Lieven Brebels: Ik werk zelf in een academische setting, waar een kritische noot aangemoedigd wordt. Daarnaast heb ik ook van thuis uit meegekregen om steeds vrijuit te spreken. Dat maakt dat die nieuwsgierigheid bij mij dermate ingebakken zit, dat er ook een risico bij komt kijken. Ik vind het gemakkelijk om kritisch te zijn en mijn mening te poneren. Voor mij voelt dat heel veilig, maar dat zorgt er natuurlijk voor dat ik het risico loop om anderen hun psychologische veiligheid te bedreigen. Voldoende aan zelfreflectie doen en je bewust zijn van je eigen valkuilen is naar mijn mening dan ook cruciaal.

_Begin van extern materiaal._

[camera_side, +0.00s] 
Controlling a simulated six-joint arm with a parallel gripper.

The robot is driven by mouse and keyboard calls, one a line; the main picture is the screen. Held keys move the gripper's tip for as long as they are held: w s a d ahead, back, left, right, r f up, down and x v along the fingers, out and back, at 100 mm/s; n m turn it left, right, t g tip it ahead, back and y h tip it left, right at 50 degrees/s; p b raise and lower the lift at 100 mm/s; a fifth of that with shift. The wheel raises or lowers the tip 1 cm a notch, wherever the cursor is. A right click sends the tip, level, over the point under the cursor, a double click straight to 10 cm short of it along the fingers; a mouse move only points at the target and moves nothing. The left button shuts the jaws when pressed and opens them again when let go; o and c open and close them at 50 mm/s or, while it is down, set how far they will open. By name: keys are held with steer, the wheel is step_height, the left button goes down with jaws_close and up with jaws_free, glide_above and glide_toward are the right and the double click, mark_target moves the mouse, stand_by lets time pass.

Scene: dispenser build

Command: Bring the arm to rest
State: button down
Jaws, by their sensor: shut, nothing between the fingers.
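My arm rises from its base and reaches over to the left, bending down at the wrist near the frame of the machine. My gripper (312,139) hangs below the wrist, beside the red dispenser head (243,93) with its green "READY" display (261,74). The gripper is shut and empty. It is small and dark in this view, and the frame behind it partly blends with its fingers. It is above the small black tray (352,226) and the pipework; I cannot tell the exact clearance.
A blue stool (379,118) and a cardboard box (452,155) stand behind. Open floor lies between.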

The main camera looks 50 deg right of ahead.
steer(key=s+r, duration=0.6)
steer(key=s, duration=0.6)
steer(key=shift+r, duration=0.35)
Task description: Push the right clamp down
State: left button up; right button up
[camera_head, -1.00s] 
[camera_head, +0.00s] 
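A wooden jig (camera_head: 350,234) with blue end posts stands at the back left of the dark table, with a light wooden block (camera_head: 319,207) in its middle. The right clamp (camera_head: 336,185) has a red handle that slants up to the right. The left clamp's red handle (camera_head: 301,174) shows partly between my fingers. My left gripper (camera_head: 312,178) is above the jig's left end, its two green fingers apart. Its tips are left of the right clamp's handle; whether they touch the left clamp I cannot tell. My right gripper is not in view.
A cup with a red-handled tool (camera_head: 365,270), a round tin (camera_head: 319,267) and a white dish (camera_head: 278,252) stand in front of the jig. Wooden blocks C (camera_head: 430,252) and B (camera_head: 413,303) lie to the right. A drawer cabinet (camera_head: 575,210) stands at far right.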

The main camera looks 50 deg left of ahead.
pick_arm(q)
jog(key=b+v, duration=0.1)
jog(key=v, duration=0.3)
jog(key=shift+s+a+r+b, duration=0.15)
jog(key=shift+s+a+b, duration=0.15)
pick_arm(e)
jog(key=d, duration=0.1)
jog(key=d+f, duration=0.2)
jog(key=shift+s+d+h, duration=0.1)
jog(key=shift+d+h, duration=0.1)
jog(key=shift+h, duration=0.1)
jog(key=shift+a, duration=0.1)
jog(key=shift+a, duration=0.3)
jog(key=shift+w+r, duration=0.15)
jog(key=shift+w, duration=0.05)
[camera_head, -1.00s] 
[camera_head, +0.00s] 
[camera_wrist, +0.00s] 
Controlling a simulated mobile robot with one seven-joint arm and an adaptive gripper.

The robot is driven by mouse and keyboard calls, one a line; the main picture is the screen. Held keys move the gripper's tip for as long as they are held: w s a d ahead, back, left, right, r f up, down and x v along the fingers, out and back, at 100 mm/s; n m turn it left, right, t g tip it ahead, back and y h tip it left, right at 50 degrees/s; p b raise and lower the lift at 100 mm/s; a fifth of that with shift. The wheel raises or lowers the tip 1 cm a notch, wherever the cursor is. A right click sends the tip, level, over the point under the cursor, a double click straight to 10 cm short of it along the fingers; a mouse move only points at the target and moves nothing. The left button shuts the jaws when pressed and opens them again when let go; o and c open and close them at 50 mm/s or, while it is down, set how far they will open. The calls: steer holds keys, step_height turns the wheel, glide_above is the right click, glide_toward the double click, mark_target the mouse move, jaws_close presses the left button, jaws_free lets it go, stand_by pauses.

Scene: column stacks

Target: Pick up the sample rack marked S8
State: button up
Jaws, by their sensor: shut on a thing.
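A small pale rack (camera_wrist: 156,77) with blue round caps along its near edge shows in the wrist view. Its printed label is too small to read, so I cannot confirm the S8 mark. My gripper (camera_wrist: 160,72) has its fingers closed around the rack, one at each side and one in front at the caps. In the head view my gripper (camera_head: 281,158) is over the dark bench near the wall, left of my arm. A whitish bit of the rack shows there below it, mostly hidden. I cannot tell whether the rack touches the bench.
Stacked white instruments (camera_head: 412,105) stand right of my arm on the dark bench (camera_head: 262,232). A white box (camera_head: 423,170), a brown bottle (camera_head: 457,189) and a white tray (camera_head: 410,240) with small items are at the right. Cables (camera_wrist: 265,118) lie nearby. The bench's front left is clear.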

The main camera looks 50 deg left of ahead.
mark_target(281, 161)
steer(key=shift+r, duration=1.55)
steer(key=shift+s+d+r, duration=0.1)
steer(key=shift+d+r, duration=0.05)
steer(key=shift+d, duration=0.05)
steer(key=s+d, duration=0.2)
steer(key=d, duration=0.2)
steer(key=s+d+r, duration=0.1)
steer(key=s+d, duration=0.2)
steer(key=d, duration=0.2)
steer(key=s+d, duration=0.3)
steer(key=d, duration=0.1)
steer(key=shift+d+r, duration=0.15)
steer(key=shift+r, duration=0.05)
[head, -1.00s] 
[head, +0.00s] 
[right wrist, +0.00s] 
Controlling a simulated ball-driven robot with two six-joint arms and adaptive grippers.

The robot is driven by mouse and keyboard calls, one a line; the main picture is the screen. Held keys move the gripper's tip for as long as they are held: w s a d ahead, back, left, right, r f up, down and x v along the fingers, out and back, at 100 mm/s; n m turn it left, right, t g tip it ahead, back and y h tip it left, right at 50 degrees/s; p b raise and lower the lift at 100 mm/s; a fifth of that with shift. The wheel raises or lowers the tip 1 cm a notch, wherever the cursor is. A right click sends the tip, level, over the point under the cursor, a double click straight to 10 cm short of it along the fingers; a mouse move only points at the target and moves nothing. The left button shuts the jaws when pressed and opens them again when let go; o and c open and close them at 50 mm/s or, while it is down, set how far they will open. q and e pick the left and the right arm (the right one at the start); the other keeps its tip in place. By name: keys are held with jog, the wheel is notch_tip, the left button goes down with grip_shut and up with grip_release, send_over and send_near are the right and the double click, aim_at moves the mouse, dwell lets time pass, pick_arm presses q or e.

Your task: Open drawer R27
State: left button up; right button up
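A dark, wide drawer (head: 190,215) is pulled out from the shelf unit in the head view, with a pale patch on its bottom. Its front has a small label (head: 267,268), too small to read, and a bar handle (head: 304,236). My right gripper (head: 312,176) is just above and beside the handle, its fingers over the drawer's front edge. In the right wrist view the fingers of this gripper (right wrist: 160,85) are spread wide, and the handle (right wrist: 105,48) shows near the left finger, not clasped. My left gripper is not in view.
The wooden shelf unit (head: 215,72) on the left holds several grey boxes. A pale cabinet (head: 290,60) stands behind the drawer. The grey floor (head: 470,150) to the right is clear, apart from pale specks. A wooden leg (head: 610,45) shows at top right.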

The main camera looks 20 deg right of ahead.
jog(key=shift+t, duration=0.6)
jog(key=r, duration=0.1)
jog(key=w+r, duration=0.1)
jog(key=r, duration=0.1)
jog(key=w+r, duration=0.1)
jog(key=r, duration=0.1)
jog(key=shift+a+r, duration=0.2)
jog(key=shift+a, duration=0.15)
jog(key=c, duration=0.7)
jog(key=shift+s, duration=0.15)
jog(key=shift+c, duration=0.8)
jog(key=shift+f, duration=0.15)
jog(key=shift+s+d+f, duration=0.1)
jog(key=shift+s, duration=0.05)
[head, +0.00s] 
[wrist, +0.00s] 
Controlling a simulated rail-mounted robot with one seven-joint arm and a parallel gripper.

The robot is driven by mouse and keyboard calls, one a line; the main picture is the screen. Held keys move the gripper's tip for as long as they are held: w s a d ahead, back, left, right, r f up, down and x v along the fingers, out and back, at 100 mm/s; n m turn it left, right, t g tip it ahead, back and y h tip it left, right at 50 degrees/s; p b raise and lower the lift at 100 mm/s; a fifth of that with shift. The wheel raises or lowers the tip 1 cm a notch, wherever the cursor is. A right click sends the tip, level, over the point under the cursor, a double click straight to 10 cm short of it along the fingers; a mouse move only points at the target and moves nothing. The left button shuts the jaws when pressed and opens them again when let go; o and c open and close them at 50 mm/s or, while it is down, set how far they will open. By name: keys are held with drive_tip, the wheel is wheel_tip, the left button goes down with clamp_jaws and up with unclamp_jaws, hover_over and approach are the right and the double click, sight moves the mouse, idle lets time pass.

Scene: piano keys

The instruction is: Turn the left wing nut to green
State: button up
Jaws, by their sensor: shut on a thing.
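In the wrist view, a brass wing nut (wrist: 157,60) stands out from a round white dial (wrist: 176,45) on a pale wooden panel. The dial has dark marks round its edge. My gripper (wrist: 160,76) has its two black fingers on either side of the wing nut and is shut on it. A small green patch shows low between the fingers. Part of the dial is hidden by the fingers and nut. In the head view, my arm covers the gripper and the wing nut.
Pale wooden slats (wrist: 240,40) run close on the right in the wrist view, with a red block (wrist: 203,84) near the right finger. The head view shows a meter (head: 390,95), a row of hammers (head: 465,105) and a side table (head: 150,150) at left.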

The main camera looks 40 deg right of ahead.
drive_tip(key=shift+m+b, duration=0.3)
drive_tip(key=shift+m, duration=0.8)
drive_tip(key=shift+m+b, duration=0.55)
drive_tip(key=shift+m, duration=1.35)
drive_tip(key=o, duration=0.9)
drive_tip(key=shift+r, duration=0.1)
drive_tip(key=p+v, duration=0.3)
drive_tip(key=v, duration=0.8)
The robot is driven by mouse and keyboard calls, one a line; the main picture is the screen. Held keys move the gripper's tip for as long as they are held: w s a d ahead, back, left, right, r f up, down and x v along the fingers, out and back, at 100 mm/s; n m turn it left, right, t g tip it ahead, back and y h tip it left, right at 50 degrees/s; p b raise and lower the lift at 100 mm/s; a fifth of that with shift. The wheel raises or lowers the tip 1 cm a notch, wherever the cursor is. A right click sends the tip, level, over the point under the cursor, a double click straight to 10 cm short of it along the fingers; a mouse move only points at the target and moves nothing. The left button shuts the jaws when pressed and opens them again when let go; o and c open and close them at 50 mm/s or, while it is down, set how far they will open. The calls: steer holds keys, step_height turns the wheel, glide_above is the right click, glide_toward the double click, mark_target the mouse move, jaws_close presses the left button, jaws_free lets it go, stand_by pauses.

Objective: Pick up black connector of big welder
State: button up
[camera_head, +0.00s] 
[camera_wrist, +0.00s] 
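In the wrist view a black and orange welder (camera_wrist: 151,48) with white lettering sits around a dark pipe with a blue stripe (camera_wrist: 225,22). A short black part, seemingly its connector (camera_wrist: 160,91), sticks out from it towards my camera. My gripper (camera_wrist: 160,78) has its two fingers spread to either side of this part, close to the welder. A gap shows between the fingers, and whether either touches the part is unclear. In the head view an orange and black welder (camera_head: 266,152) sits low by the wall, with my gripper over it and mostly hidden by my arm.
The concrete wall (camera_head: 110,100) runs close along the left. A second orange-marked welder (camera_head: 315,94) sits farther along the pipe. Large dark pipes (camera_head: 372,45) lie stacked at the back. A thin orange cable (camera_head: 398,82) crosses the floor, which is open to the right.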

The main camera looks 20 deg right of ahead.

Jeroen Camps: Wanneer een medewerker openlijk een fout aankaart, moet je beseffen dat dat heel wat moed vraagt. Mogelijks denk je onmiddellijk aan de gevolgen op zo’n moment, maar het is belangrijk om rustig te blijven, op een waarderende manier met die medewerker om te gaan en samen naar een mogelijke oplossing te zoeken. Zo leren medewerkers dat het veilig is om dergelijke fouten aan te kaarten en stijgt de kans dat ze dit in de toekomst doen. Daarnaast vind ik het ook essentieel om op te treden tegen medewerkers die problematisch gedrag stellen. Als je dat niet doet, stuur je het signaal dat dergelijk gedrag getolereerd wordt en faciliteer je cultuurverandering in een negatieve richting.